Salafi Ritual Purity is divided in three parts. Part One details the book's theoretical (chapter 1) and methodological (chapter 2) frameworks. Part Two illustrates the results of Gauvain's Cairo fieldwork delving into “the spiritual potential of ritual purity” (17), and the theoretical Sunni discussions about ritual impurities and their practical manifestation in the working class Salafi areas in the city's Shubra district (chapters 3 and 4). In chapter 5 Gauvain elucidates the results of his interviews with a number of Salafi women studying at AUC (American University in Cairo). Finally, Gauvain dedicates Part Three to the post-2011 socio-political developments in Egypt, in which Salafi groups strive to find a new place.
Especially fascinating are Gauvain's analyses of the spiritual meaning and tangible implications of ritual purity and purity rituals as discerned from men's courses in fiqh (Islamic jurisprudence) that the author attended. Here Gauvain emphasizes Salafis’ correlating the cleansing of the body through wuduʿ, and the purification of both horizontal impurities (i.e., misconducts towards other human beings that hinder the well-being of the community) and vertical wrongs (i.e., immoral acts affecting the believer's relationship with God). In Gauvain's words, the physical purification of wuduʿ “is a key strategy for cleansing one's heart of specific moral impurities [. . .]” (84).

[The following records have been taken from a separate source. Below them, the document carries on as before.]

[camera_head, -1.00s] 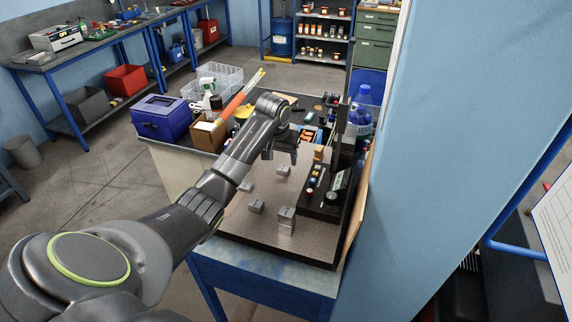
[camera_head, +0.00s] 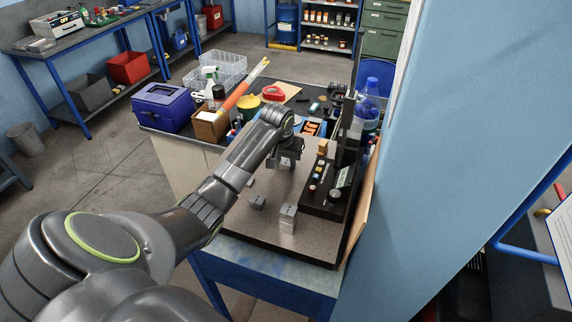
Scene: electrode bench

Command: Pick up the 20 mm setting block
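Several grey metal setting blocks stand on the speckled plate (camera_head: 262,229) in the head view. A tall one (camera_head: 288,218) is at the front, a small one (camera_head: 257,202) is left of it, and another (camera_head: 249,183) is partly behind my arm. A further block (camera_head: 285,163) shows at my left gripper. No size marks are readable, so I cannot tell which is the 20 mm one. My left gripper (camera_head: 285,159) is low over the plate, pointing down, its fingers apart around that further block. Contact is not visible. My right gripper is not in view.
A black instrument base with knobs (camera_head: 322,204) and a dark upright column (camera_head: 350,135) stand right of the blocks. A small wooden block (camera_head: 322,147) is behind. A blue box (camera_head: 164,108), a brown carton (camera_head: 211,125) and a blue-capped bottle (camera_head: 369,104) stand around the bench.

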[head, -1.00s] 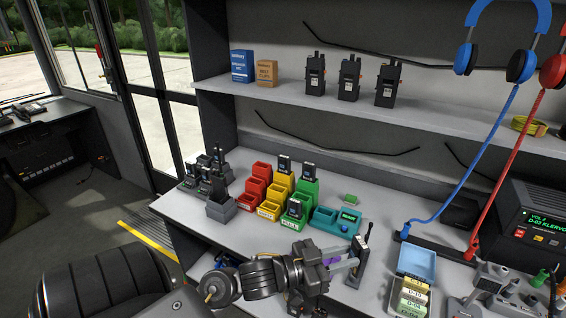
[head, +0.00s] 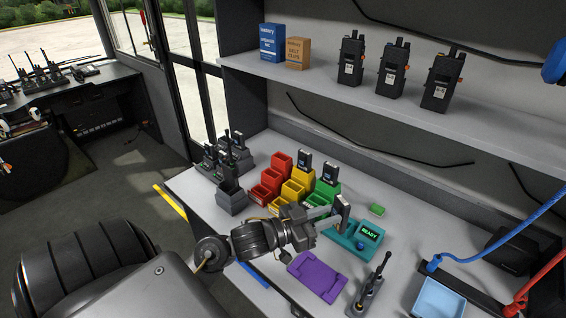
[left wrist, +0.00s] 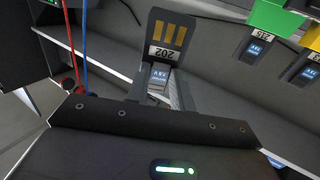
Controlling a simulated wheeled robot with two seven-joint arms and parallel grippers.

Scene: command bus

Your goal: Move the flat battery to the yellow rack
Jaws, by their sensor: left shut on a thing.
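My left gripper (head: 338,210) is shut on a dark, flat battery (head: 343,207). It holds the battery up near the teal charger (head: 346,238), beside the green rack (head: 324,192). In the left wrist view the held battery (left wrist: 167,42) shows gold contacts and the label 202 beyond the fingers. The yellow rack (head: 291,192) stands left of the gripper, between the red and green racks. Another battery (head: 304,161) stands upright in its back compartment. The front of the green rack is partly hidden by my gripper. My right gripper is not in view.
The red rack (head: 271,178) stands left of the yellow one. A battery (head: 330,171) stands in the green rack. Radios stand on the shelf above.

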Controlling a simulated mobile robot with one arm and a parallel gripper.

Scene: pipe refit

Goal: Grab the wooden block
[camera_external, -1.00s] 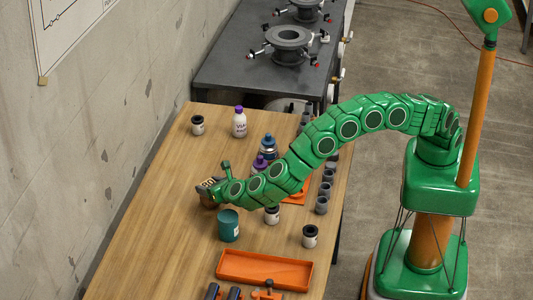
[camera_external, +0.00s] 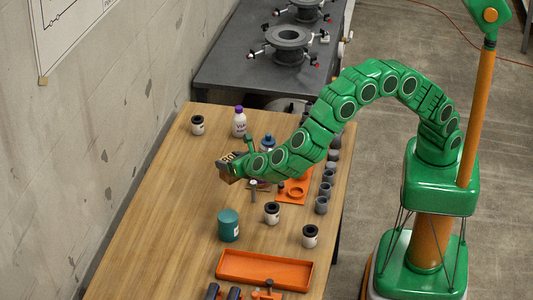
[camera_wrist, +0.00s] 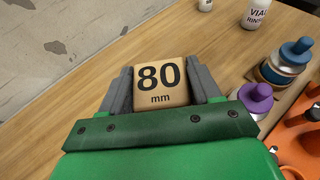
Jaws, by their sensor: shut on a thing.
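The wooden block (camera_wrist: 161,84) is pale wood, marked "80 mm". In the wrist view it sits between the two grey fingers of my gripper (camera_wrist: 162,88), which is shut on it. In the external view my gripper (camera_external: 226,165) is at the end of the green arm, over the middle of the wooden table. The block (camera_external: 228,158) shows there only as a small tan patch with dark marks. It looks raised above the tabletop, though the exact height is hard to tell.
A white bottle with a purple cap (camera_external: 239,123) and a small jar (camera_external: 197,125) stand behind. A teal cup (camera_external: 229,226), black-lidded jars (camera_external: 272,213) and an orange tray (camera_external: 264,268) stand in front. The table's left side is clear.

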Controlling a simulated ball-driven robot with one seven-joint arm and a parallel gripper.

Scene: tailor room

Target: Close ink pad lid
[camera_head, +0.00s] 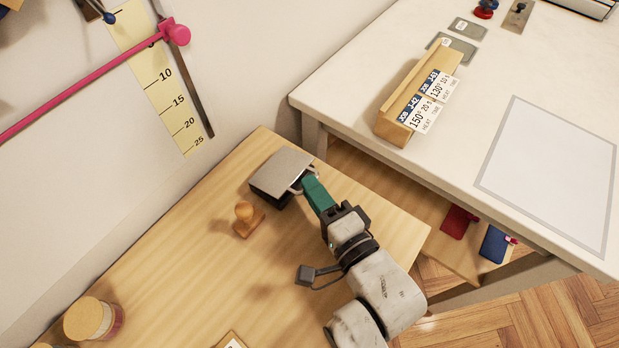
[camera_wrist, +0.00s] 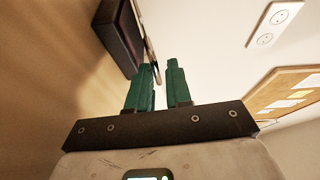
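The ink pad (camera_head: 270,188) is a dark box with a grey lid (camera_head: 285,160) near the far edge of the wooden table. The lid lies over the box and seems tilted, with dark space under its near side; I cannot tell the exact gap. A thin light loop sticks out at its right side. My gripper (camera_head: 309,182) has green fingers at that side. In the wrist view, the fingers (camera_wrist: 159,65) are apart with a narrow gap. The dark pad (camera_wrist: 120,38) is at upper left, and a thin lid edge reaches the left fingertip. Contact is unclear.
A wooden stamp (camera_head: 246,217) stands left of the pad. A round wooden-lidded jar (camera_head: 92,318) is at the lower left. A white table (camera_head: 470,120) with a card holder (camera_head: 415,90) stands at right. The wall is behind the pad. The table's middle is mostly clear.

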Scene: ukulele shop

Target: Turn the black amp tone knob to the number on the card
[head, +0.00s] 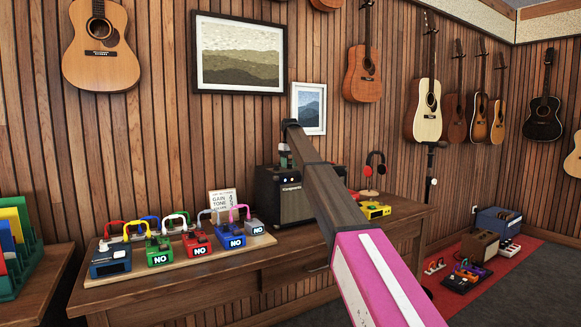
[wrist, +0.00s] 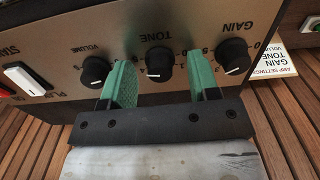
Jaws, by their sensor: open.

In the last chapter of the book Gauvain extends his analysis to the January 2011 uprising. In particular, Gauvain links Mary Douglas’ concept of purity/impurity with the marking of strict boundaries between Muslims and non-Muslims. Thought-provoking also are Gauvain's final remarks about the uncertain future of “the Salafi shaykh” as a “liminal persona” (ostensibly aloof from corruption, politics, and ordinary affairs) at the dawn of Salafi political involvement.
Gauvain's work certainly brings to the forefront a neglected dimension of ritual analysis. Nevertheless, a few analytical weaknesses bear comment. First, Gauvain draws on the “language of heart purity” in Shubra tahara lessons to argue for the influence of Sufism on modern Egyptian Salafism. Yet “the language of heart purity,” as Gauvain rightly states, originates in the Qurʾan and Sunna and is not a uniquely Sufi discourse, although being one of its central concepts. Second, Gauvain's reading of the liminal Salafi shaykh, while intriguing, remains embryonic rather than fully developed. Finally, chapter 5, which contains the narratives of Gauvain's women informants, is admittedly less detailed than the previous two chapters on men's Shubra groups. In the introduction, Gauvain rightly asserts that “[t]he chapter was written in the knowledge that both Salafism and ritual purity are rarely described in terms that do not imply gender hierarchization” (18). However, given that Gauvain acknowledges the difficulty of accessing Salafi women's circles in Shubra, its inclusion is puzzling. Readers might have benefitted more from an in-depth analysis of masculinity and gender relations within the Shubra men's circles.
That said, Gauvain's book remains an excellent ethnographic report of the practical, everyday working of an underexplored side of Islamic law, the ritual purity code. Moreover, it opens the doors for a more detailed research on the relations between Salafism and Sufism. Finally, Gauvain's interest in the use of purity language after the 2011 revolution raises interesting questions for scholars in the field of Christian-Muslim relations, as he briefly frames their sometimes hostile interactions in terms of purity-related community boundaries.